In effect, they would be living much like my characters did in Underhill in the third and fourth chapters of my book, but that lifestyle would not change. The visiting scientists would suffer some damage to their health, but would perhaps regard that as being worth it for the sake of their adventure. We would learn a lot from their efforts, and people would be interested in their project to the same degree they’re interested in the work going on in Antarctica now – in other words, not very much. Humans on Mars will be just one more aspect of the Anthropocene.
That’s the science fiction story that looks most realistic right now. Possibly, if you extend the timeline out several thousand years and include in it the creation of a healthy relationship between humans and Earth, the terraforming and full inhabitation of Mars could eventually happen. I hope so.
Certainly a big obstacle to the Mars project now, even more important than its poisonousness, is the way we are poisoning Earth. We have to solve the problems we’ve created here before going anywhere off planet will become even slightly relevant. If and when we manage to create that healthy relationship, Mars will be there still, as a kind of reward for our success, a new project to try.
Remember this, please, when you see clickbait and pronunciamentos about humans very soon migrating to Mars. I, author of the Mars trilogy, call bullshit on that fatuous fantasy.
I want to finish by saying that all these aspects surrounding Red Mars are not what I feel are most important about it.
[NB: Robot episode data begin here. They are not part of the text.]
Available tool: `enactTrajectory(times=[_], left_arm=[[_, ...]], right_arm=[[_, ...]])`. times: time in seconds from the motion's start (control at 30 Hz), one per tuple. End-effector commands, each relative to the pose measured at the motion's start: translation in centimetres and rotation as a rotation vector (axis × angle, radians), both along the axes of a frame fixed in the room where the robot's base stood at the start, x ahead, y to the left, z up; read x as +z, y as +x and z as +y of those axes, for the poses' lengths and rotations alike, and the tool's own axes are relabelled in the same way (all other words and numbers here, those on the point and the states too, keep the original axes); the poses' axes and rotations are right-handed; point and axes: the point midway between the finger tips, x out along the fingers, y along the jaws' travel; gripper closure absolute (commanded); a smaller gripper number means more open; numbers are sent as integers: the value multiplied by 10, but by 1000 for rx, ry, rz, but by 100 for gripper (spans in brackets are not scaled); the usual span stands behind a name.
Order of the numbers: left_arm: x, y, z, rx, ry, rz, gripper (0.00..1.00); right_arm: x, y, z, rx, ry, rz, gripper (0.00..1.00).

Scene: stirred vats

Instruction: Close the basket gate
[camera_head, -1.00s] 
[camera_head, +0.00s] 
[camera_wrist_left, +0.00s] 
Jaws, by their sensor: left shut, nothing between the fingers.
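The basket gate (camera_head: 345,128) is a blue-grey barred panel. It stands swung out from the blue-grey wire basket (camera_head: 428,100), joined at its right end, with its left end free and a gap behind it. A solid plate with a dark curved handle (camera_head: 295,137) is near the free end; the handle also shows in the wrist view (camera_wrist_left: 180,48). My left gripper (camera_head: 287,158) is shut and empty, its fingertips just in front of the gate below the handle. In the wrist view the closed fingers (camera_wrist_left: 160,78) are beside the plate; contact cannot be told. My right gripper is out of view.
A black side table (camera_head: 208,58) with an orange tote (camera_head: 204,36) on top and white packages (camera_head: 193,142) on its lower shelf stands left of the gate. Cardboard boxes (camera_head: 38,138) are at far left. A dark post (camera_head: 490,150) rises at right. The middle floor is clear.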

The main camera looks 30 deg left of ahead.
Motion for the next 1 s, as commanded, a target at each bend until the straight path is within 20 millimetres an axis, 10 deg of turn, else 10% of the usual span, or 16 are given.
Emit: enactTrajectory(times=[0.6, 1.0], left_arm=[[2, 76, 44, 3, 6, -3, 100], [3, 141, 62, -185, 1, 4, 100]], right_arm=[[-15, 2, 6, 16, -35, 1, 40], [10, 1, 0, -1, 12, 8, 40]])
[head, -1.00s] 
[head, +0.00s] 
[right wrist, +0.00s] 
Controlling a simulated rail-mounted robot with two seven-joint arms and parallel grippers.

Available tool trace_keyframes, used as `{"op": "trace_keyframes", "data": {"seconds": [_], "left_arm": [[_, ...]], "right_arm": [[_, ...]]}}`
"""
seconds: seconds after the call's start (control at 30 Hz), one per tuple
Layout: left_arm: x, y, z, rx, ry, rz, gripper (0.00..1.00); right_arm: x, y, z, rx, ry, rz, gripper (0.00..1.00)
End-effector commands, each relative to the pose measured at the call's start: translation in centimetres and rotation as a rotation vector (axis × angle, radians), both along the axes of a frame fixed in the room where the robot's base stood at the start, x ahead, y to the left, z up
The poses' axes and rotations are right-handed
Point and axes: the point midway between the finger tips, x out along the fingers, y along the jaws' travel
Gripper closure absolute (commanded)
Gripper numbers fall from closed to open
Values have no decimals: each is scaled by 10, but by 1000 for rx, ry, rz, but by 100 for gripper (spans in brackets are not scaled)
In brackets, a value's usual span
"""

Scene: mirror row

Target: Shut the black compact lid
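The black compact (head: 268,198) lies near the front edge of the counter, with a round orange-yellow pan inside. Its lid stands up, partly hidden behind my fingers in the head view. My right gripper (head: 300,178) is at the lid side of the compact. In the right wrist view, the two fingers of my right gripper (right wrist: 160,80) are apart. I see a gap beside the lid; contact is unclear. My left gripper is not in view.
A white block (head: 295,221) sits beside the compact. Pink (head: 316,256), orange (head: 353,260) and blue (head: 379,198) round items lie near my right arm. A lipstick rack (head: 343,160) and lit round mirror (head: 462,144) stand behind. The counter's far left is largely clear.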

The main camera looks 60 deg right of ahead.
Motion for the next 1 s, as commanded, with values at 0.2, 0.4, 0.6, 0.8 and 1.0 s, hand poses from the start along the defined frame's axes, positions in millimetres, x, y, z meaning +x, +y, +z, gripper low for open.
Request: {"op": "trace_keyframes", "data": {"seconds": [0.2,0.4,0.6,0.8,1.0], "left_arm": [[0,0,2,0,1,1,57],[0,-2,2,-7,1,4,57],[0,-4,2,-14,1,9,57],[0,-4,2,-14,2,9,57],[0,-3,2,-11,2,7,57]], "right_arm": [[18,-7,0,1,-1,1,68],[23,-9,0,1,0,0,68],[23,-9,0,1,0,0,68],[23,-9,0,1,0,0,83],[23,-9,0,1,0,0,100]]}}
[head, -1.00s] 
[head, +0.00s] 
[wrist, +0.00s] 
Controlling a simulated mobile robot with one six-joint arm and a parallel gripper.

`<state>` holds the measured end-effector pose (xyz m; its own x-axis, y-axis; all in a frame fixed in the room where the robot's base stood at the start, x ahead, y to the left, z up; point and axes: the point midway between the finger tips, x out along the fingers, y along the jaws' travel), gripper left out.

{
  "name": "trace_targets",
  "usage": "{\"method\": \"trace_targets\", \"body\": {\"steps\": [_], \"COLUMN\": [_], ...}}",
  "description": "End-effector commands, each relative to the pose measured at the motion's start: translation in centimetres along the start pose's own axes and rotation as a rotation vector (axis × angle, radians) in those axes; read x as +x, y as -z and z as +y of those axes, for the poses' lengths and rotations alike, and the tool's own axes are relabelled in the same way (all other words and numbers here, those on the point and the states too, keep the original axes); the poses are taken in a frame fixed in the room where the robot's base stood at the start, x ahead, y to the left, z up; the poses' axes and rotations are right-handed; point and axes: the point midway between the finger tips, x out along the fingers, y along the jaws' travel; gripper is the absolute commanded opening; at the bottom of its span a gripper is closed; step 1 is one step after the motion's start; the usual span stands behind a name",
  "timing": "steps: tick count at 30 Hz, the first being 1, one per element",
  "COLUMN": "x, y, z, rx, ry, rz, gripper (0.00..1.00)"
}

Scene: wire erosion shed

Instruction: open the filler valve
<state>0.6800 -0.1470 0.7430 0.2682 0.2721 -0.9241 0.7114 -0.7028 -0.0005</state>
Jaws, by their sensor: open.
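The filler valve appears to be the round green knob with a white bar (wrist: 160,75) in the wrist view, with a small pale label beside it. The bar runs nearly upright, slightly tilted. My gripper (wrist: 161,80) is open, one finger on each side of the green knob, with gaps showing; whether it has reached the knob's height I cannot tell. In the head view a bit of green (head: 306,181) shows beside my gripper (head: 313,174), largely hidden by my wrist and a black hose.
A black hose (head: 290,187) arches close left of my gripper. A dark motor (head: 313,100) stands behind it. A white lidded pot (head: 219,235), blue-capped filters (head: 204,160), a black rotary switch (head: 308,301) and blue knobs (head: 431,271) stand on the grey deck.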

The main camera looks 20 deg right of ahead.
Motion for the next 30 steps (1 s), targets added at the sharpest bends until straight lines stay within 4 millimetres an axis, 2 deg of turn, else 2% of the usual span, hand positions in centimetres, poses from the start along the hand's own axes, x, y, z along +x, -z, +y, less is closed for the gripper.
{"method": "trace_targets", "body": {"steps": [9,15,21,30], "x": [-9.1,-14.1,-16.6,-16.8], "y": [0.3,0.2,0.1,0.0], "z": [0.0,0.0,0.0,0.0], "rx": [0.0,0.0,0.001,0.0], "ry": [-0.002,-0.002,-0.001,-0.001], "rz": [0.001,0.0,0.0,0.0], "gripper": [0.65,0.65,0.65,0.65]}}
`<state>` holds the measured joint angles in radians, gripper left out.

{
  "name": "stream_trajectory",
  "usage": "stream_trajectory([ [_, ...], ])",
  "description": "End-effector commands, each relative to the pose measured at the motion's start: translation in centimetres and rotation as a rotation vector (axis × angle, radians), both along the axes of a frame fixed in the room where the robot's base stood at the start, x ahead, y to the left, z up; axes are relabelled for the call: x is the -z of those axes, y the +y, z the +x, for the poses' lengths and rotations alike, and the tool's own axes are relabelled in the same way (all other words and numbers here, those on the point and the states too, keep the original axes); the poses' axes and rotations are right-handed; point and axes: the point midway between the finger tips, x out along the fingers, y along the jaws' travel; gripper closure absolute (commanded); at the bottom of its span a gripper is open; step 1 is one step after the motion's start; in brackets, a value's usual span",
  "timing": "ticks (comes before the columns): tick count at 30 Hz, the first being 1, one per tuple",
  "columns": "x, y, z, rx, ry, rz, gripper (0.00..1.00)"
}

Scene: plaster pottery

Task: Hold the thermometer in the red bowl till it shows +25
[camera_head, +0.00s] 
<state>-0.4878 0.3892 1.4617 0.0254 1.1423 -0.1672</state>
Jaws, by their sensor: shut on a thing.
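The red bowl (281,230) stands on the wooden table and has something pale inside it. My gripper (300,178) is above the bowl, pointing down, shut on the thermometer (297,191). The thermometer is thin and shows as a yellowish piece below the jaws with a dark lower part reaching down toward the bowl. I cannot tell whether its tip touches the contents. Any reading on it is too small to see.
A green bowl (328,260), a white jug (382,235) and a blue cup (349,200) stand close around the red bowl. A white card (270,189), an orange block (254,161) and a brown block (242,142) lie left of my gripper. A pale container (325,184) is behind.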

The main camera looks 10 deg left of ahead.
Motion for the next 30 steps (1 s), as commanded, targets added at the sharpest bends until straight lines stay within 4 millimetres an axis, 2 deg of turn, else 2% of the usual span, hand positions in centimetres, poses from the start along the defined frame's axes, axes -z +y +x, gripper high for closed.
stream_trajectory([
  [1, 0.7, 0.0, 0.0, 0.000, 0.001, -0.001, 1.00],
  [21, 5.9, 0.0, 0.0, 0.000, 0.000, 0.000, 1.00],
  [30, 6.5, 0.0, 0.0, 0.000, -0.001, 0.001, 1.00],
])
Because it’s not a blueprint or a prophecy or a technical evaluation, it’s a novel. So what I like most about it are its characters and its plot. These are the elements that drive any novel, and are crucial to how a reader feels about it.
It’s been so long since I wrote Red Mars that, a couple of years ago, I was able to read it without feeling I had it semi-memorised, and without trying helplessly in my mind to revise it one more time. I just took it in. What a pleasure that was.
Nadia and Maya, John and Frank, Sax and Ann, Michel and Hiroko and Arkady, Phyllis and Vlad and Ursula and Spencer and all the other secondary characters, they all stepped off the page and into my head. None of them are anything like me, and I don’t know where they came from. They just showed up and told me their stories. What a gift! And what a story – not just their interpersonal relationships, but also their political interactions with Earth and their terraforming work, and their lives through the many decades, all weaving together to become history, or, as my beloved teacher Fredric Jameson once put it, to History.
I’m very happy that this book flew through me and stuck to the page, and is still there for readers to read. I hope you enjoy it.